Phillip Dampier May 14, 2019 Comcast/Xfinity, Competition, Consumer News, Disney+, Hulu, Online Video 2 Comments

Effective today, Hulu is now under the full control of the Walt Disney Company, ending a decade of a sometimes-uneasy partnership between rivals NBC-Universal, 21st Century Fox, Disney-ABC and Time Warner (Entertainment).

This morning, Disney and Comcast, the last two partners in the streaming venture, reached an agreement that will give full operational control of Hulu to Disney, in return for either company having the right to force Disney to buy out Comcast’s remaining 33% interest in the service beginning in 2024. In effect, with Comcast giving up its three seats on Hulu’s board and its veto power, the cable company now becomes a passive partner in the venture. At a Disney-guaranteed value of at least $27.5 billion five years from now, Comcast could eventually walk away from Hulu with at least $9 billion in compensation.

Today’s agreement means Disney will own and control multiple streaming services. Disney today announced it has big plans for Hulu, despite preparing to launch its own Disney+ streaming service and already operating its own streaming platform for ESPN. Disney CEO Robert Iger said Disney+ will now be focused on kids and family-friendly entertainment, while Hulu will be Disney’s platform for adult-focused movies and series. Disney’s recent acquisition of the 20th Century Fox content library and FX’s suite of cable channels gives it plenty of additional content to bring to both of its general entertainment streaming services.

To make sure of a smooth transition, both companies have agreed to a lucrative extension of Hulu’s license to stream NBC-Universal content and networks, as well as a retransmission consent agreement to allow Hulu Live to continue carrying NBC-Universal networks and TV channels until the end of 2024. That will deliver a significant revenue boost to Comcast, which can use the money to help build its own forthcoming streaming platform, launching in 2020.

“We are now able to completely integrate Hulu into our direct-to-consumer business and leverage the full power of The Walt Disney Company’s brands and creative engines to make the service even more compelling and a greater value for consumers,” said Iger in a statement.

NBC-Universal chief executive Steve Burke said in a statement that the deal is “a perfect outcome for us” because the “extension of the content-licensing agreement will generate significant cash flow for us, while giving us maximum flexibility to program and distribute to our own direct-to-consumer platform.”

For consumers, Iger is expected to consider offering a discounted bundled package to Hulu subscribers who also sign up for Disney+. With a combination of Hulu and Disney+, Netflix’s biggest U.S. rival is about to get considerably bigger.

Currently there are 2 comments on this Article:

  1. Josh says:

    This is just beyond bizarre. I don’t know what to think about it.

    Well, I e got Hulu until my $1 monthly promo runs out 😕

    Hulu’s original mission seemed far too sensible to last.

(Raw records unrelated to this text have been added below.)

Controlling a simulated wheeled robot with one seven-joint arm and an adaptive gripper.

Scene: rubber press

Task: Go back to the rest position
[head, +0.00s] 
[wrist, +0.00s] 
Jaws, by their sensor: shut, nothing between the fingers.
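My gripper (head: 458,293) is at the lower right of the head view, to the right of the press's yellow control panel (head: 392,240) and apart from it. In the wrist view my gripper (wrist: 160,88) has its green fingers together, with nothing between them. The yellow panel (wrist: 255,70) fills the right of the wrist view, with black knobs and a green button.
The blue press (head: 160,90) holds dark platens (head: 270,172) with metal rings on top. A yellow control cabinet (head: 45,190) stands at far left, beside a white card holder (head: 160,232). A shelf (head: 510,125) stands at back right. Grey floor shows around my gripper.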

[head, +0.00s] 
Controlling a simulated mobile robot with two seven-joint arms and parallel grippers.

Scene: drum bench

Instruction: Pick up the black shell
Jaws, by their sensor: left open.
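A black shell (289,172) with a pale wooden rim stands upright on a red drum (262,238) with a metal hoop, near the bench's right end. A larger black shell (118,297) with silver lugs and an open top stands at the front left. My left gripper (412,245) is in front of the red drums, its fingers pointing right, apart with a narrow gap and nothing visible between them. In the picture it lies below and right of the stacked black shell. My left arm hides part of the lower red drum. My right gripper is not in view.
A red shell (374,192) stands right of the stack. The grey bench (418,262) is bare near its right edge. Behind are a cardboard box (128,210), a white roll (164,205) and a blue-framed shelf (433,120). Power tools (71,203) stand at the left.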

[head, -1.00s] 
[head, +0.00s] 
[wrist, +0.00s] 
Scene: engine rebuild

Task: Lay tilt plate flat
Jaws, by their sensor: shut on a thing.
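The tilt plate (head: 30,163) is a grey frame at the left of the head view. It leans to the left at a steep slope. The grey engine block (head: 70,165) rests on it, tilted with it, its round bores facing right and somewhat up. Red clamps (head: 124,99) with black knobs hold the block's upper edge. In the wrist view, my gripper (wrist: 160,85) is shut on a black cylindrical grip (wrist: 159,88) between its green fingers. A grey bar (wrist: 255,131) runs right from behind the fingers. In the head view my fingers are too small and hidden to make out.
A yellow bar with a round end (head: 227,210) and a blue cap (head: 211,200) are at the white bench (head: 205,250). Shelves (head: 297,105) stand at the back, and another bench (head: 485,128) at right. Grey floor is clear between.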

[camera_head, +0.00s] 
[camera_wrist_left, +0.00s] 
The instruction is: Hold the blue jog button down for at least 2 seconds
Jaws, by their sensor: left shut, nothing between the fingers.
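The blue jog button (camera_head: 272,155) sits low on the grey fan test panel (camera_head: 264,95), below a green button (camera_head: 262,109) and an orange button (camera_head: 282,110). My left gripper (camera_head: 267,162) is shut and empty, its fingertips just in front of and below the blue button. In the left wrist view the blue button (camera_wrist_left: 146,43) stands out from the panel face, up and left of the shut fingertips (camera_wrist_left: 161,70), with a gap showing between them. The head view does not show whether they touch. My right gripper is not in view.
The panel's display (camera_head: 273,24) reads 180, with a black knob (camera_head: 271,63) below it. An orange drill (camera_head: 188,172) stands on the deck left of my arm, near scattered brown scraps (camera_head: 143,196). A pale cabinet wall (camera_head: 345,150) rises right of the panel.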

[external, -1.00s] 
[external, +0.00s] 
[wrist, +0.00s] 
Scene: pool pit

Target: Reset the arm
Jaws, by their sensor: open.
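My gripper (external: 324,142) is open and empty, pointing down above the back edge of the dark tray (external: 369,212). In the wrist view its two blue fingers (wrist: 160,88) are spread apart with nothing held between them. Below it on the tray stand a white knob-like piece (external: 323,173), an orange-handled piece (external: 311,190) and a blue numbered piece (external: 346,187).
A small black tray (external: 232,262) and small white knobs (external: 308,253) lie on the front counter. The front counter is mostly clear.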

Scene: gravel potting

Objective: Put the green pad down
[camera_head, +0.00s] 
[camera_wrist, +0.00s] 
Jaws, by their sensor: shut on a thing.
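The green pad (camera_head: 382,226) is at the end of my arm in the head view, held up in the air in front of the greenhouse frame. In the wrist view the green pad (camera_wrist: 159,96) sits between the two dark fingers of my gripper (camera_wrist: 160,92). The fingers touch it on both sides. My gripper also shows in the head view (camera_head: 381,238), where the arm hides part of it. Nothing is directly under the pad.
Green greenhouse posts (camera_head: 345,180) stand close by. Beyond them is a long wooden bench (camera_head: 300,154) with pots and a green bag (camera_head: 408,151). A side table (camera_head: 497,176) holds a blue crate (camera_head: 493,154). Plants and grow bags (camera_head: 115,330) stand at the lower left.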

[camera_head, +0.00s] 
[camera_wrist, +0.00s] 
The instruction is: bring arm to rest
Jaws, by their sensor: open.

    Still a good service, for now, and way cheaper than Netflix.

  2. Doug says:

    Cheap streaming options (and those low prices everyone loves) are the industry’s way to get “cord-nevers” to pay for some type of pay television, since they aren’t consuming PayTV the same way their parents did. Now parents and cord-cutters, moving to the OTT streaming services, exacerbates big media’s future revenue problems.

    So what do they do? They’ll consolidate and raise prices to turn the OTT Streaming services into what traditional payTV is today.

    You don’t think big media is going to accept a decline in revenue, do you?